Task to complete
Pull out every line in the data that has the string "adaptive" in it.

Stored data
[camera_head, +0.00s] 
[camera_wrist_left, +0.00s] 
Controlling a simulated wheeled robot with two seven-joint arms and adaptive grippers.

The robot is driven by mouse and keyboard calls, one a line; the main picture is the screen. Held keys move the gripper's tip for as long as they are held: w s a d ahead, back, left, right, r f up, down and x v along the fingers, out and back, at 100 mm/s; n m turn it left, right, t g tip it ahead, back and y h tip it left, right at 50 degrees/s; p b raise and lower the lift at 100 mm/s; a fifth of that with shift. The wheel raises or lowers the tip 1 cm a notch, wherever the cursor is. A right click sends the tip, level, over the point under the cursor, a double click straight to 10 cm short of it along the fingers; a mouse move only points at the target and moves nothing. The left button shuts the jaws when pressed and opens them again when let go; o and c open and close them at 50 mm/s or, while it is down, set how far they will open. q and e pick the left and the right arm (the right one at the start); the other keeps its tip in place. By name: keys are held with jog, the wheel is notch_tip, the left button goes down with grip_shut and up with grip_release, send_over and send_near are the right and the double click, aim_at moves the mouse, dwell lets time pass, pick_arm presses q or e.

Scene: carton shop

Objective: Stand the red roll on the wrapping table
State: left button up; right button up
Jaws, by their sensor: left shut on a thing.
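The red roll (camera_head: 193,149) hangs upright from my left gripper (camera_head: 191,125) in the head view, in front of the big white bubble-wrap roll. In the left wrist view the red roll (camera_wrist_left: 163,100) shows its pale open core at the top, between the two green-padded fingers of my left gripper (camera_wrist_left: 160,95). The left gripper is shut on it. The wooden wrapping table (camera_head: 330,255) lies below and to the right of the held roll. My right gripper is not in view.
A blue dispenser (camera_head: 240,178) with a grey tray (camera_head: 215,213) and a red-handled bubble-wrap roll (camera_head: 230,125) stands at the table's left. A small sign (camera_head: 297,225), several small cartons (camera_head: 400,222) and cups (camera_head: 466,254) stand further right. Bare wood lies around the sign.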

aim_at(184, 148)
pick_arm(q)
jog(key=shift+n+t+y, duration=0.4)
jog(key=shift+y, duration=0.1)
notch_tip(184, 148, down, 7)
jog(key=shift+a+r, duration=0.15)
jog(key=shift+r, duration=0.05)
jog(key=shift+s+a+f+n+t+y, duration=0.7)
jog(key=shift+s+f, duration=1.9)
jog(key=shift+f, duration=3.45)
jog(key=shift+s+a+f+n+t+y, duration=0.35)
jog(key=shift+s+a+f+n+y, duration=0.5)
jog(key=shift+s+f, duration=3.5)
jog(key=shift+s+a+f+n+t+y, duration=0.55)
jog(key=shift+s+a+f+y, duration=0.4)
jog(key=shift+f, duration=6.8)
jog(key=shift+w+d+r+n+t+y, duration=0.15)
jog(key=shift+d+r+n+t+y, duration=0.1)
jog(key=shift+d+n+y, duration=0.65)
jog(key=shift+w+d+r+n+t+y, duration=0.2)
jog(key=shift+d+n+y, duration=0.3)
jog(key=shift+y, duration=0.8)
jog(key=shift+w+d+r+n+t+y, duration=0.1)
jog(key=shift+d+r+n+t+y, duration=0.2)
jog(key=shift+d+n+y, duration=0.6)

...

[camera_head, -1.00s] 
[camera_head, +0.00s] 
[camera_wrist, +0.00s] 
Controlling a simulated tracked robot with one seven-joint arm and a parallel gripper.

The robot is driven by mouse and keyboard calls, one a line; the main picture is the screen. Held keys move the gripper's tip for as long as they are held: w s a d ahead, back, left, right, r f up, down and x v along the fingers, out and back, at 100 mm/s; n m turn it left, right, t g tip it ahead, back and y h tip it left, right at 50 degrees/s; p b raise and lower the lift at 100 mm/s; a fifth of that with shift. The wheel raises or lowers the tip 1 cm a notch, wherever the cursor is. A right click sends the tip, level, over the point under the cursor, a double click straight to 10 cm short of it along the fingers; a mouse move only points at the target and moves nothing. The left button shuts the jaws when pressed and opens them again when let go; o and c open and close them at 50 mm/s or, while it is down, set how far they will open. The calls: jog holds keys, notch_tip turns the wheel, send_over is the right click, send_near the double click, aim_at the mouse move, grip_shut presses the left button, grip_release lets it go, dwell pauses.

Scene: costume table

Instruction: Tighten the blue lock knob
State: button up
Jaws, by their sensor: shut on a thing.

...

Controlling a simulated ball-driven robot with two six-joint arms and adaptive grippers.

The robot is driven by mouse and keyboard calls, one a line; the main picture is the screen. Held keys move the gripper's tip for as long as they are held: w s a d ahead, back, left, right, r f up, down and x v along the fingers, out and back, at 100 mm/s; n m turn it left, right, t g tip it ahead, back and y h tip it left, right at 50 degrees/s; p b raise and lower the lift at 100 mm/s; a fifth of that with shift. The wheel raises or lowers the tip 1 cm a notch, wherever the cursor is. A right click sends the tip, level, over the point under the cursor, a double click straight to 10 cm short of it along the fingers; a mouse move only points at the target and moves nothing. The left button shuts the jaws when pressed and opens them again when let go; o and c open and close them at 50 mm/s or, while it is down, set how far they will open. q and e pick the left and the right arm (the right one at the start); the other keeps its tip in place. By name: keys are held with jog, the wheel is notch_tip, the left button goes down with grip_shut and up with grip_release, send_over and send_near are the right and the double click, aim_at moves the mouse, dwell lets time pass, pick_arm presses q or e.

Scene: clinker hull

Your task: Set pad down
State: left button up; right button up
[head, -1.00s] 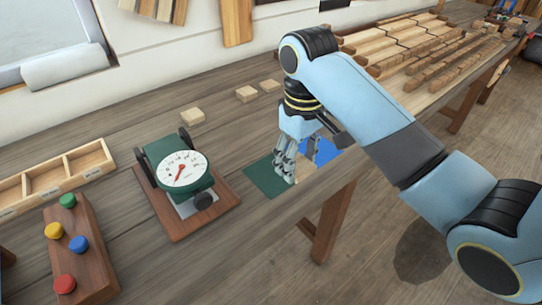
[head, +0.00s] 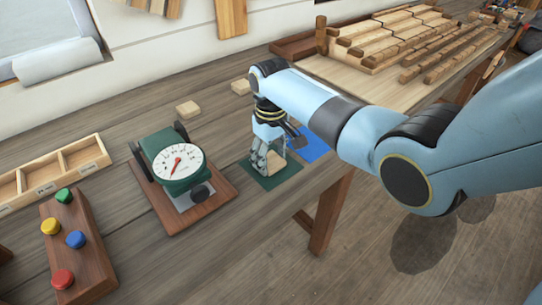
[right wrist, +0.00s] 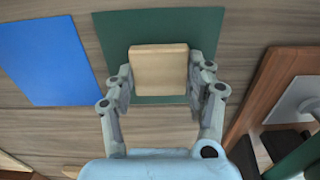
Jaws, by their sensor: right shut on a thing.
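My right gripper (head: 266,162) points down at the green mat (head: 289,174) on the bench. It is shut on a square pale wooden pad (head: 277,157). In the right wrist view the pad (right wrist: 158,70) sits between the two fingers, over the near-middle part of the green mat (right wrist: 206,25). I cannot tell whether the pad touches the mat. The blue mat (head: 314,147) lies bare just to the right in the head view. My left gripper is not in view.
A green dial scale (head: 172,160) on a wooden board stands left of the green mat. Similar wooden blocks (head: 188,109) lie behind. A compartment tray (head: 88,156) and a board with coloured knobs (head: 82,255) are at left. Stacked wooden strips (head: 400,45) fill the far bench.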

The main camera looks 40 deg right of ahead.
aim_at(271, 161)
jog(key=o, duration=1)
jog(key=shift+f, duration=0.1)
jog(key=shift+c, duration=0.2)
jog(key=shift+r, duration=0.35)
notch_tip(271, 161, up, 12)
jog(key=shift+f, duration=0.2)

Exercise output
Controlling a simulated wheeled robot with two seven-joint arms and adaptive grippers.
Controlling a simulated ball-driven robot with two six-joint arms and adaptive grippers.

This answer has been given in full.